▶ Material for this task:
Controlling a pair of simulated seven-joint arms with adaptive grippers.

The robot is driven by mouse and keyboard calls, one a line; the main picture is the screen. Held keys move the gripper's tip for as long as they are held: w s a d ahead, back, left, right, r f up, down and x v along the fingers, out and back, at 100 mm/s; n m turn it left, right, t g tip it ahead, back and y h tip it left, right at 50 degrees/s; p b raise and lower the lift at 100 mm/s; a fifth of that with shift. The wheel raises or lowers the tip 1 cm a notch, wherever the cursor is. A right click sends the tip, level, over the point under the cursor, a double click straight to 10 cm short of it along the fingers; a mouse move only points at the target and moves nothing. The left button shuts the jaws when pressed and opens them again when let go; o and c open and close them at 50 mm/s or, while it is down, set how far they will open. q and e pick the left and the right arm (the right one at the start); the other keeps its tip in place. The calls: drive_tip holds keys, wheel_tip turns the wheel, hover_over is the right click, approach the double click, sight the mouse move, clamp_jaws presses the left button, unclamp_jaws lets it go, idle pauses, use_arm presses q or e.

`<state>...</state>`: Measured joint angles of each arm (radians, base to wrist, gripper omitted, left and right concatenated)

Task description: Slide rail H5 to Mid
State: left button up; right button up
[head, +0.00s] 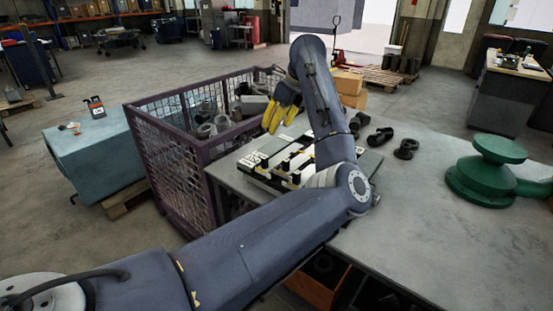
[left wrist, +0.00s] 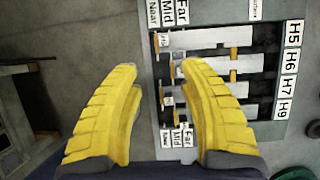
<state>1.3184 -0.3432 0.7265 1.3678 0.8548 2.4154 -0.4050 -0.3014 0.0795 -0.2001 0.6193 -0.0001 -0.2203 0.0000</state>
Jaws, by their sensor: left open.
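The slide board (head: 258,174) lies on the grey table in the head view, partly behind my left arm. In the left wrist view, the board (left wrist: 262,133) has Near, Mid and Far labels along its top and bottom, and H5, H6, H7 and H9 labels down its right. Rail H5 (left wrist: 205,38) is the top pale bar; its left end is near the Near and Mid columns, but its exact position is unclear. My left gripper (head: 283,108) is open above the board; in the wrist view its yellow fingers (left wrist: 157,72) straddle the board's left edge. My right gripper is not in view.
A purple mesh crate (head: 165,165) with metal parts stands left of the board. A green flanged part (head: 490,170) stands at the right. The table's front right is clear.

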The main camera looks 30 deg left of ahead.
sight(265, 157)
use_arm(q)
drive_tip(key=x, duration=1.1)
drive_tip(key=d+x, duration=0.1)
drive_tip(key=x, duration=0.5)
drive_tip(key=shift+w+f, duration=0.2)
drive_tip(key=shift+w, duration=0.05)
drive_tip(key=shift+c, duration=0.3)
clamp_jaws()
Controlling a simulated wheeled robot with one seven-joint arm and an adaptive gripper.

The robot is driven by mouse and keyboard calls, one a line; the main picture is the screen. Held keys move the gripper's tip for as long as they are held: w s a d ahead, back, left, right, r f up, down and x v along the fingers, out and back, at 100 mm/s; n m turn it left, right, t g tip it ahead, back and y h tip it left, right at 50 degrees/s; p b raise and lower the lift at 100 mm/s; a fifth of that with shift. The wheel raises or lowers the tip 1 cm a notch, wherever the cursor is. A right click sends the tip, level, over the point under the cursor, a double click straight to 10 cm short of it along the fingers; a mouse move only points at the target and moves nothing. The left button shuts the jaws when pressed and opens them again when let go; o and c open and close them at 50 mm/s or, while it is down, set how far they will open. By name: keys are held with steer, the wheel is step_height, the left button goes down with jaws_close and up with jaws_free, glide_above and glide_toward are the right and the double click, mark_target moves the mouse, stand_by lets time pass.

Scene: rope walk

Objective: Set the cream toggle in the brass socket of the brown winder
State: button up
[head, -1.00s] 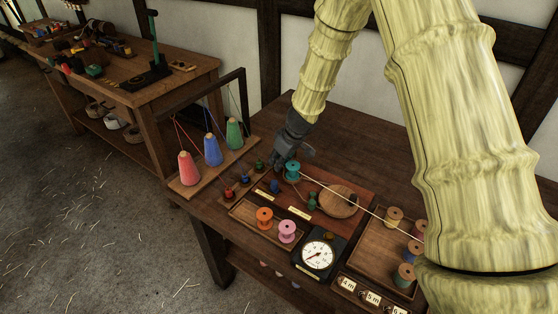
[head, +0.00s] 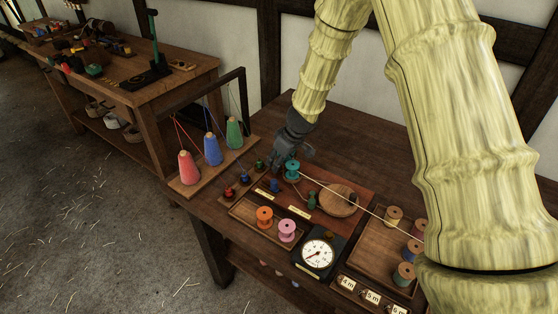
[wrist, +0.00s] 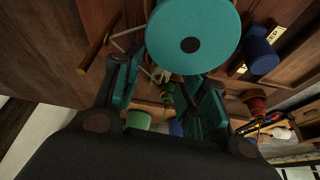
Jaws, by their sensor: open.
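My gripper (head: 283,165) is open. It points down beside the teal spool (head: 292,170), at the far left of the reddish-brown winder board (head: 335,228). The board also carries a round wooden disc (head: 340,200). In the wrist view the teal spool (wrist: 195,45) is large, just above my fingers (wrist: 165,90). A small pale shape (wrist: 157,73) shows between the fingers; I cannot tell whether it is the cream toggle or thread. I cannot make out the brass socket in either view.
Small coloured pegs (head: 229,191) stand left of the board. An orange spool (head: 265,216) and a pink spool (head: 287,230) sit in front, near a dial (head: 317,254). A pale line runs right from the teal spool. Three coloured cones (head: 212,150) stand at the left edge.

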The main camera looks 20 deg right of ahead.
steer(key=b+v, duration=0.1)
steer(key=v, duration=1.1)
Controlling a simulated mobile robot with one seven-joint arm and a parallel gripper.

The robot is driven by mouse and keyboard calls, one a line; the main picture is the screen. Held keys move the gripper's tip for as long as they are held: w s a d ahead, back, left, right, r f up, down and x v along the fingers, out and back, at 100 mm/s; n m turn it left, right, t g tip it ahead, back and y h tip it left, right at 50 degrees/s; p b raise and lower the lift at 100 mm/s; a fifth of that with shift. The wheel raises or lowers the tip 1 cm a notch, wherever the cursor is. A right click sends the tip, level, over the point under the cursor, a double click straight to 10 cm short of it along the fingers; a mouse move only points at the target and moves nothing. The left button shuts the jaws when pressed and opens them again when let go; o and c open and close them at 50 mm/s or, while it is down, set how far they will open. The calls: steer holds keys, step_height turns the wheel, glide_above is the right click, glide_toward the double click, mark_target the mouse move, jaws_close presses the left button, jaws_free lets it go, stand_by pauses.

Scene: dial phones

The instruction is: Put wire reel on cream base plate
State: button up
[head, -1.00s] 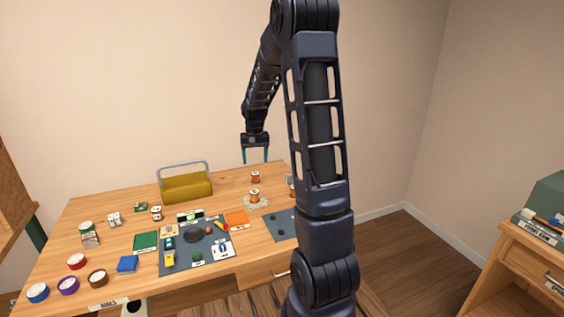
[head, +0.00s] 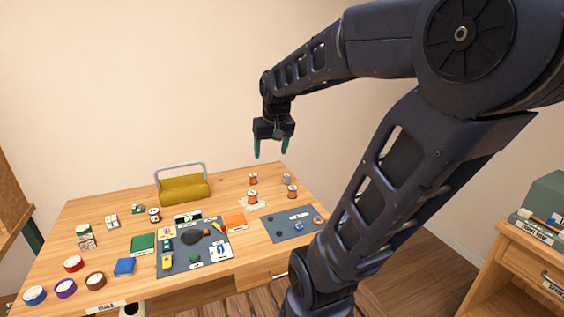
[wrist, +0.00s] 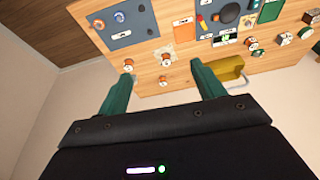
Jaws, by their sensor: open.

▶ Requirements: Write out all the records again, exactly, minus any pictures.

▶ The completed task:
Controlling a pair of simulated seven-joint arms with adaptive grippers.

The robot is driven by mouse and keyboard calls, one a line; the main picture is the screen. Held keys move the gripper's tip for as long as they are held: w s a d ahead, back, left, right, r f up, down and x v along the fingers, out and back, at 100 mm/s; n m turn it left, right, t g tip it ahead, back and y h tip it left, right at 50 degrees/s; p b raise and lower the lift at 100 mm/s; a fifth of that with shift. The wheel raises or lowers the tip 1 cm a notch, wherever the cursor is. A right click sends the tip, level, over the point under the cursor, a double click straight to 10 cm short of it along the fingers; a mouse move only points at the target and moves nothing. The left button shuts the jaws when pressed and opens them again when let go; o and c open and close them at 50 mm/s or, while it is down, set how far they will open. q and e pick the left and the right arm (the right one at the start); the other keeps its tip in place. The calls: drive_tip holds keys, wheel_tip turns the wheel, hover_over is the right click, approach the double click, sight the mouse move, clamp_jaws presses the left button, unclamp_jaws lets it go, idle pauses, use_arm presses q or e.

`<state>...</state>`: Measured joint angles of each arm (radians, base to wrist, gripper omitted, left and right concatenated)

Task description: Slide rail H5 to Mid
State: left button up; right button up
[head, +0.00s] 
[left wrist, +0.00s] 
<state>1.3184 -0.3432 0.7265 1.3678 0.8548 2.4154 -0.4050 -0.3014 0.0795 -0.2001 0.6193 -0.0001 -0.2203 0.0000</state>
Jaws, by their sensor: left open.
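The slide board (head: 258,174) lies on the grey table in the head view, partly behind my left arm. In the left wrist view, the board (left wrist: 262,133) has Near, Mid and Far labels along its top and bottom, and H5, H6, H7 and H9 labels down its right. Rail H5 (left wrist: 205,38) is the top pale bar; its left end is near the Near and Mid columns, but its exact position is unclear. My left gripper (head: 283,108) is open above the board; in the wrist view its yellow fingers (left wrist: 157,72) straddle the board's left edge. My right gripper is not in view.
A purple mesh crate (head: 165,165) with metal parts stands left of the board. A green flanged part (head: 490,170) stands at the right. The table's front right is clear.

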The main camera looks 30 deg left of ahead.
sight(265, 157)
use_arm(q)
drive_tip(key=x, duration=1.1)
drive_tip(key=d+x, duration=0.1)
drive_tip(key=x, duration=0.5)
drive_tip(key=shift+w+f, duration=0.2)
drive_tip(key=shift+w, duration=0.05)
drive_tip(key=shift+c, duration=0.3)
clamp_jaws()
Controlling a simulated wheeled robot with one seven-joint arm and an adaptive gripper.

The robot is driven by mouse and keyboard calls, one a line; the main picture is the screen. Held keys move the gripper's tip for as long as they are held: w s a d ahead, back, left, right, r f up, down and x v along the fingers, out and back, at 100 mm/s; n m turn it left, right, t g tip it ahead, back and y h tip it left, right at 50 degrees/s; p b raise and lower the lift at 100 mm/s; a fifth of that with shift. The wheel raises or lowers the tip 1 cm a notch, wherever the cursor is. A right click sends the tip, level, over the point under the cursor, a double click straight to 10 cm short of it along the fingers; a mouse move only points at the target and moves nothing. The left button shuts the jaws when pressed and opens them again when let go; o and c open and close them at 50 mm/s or, while it is down, set how far they will open. By name: keys are held with steer, the wheel is step_height, the left button goes down with jaws_close and up with jaws_free, glide_above and glide_toward are the right and the double click, mark_target moves the mouse, stand_by lets time pass.

Scene: rope walk

Objective: Set the cream toggle in the brass socket of the brown winder
State: button up
[head, -1.00s] 
[head, +0.00s] 
[wrist, +0.00s] 
Jaws, by their sensor: open.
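My gripper (head: 283,165) is open. It points down beside the teal spool (head: 292,170), at the far left of the reddish-brown winder board (head: 335,228). The board also carries a round wooden disc (head: 340,200). In the wrist view the teal spool (wrist: 195,45) is large, just above my fingers (wrist: 165,90). A small pale shape (wrist: 157,73) shows between the fingers; I cannot tell whether it is the cream toggle or thread. I cannot make out the brass socket in either view.
Small coloured pegs (head: 229,191) stand left of the board. An orange spool (head: 265,216) and a pink spool (head: 287,230) sit in front, near a dial (head: 317,254). A pale line runs right from the teal spool. Three coloured cones (head: 212,150) stand at the left edge.

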The main camera looks 20 deg right of ahead.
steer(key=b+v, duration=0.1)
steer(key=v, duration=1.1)
Controlling a simulated mobile robot with one seven-joint arm and a parallel gripper.

The robot is driven by mouse and keyboard calls, one a line; the main picture is the screen. Held keys move the gripper's tip for as long as they are held: w s a d ahead, back, left, right, r f up, down and x v along the fingers, out and back, at 100 mm/s; n m turn it left, right, t g tip it ahead, back and y h tip it left, right at 50 degrees/s; p b raise and lower the lift at 100 mm/s; a fifth of that with shift. The wheel raises or lowers the tip 1 cm a notch, wherever the cursor is. A right click sends the tip, level, over the point under the cursor, a double click straight to 10 cm short of it along the fingers; a mouse move only points at the target and moves nothing. The left button shuts the jaws when pressed and opens them again when let go; o and c open and close them at 50 mm/s or, while it is down, set how far they will open. The calls: steer holds keys, step_height turns the wheel, glide_above is the right click, glide_toward the double click, mark_target the mouse move, jaws_close presses the left button, jaws_free lets it go, stand_by pauses.

Scene: dial phones

The instruction is: Put wire reel on cream base plate
State: button up
[head, -1.00s] 
[head, +0.00s] 
[wrist, +0.00s] 
Jaws, by their sensor: open.

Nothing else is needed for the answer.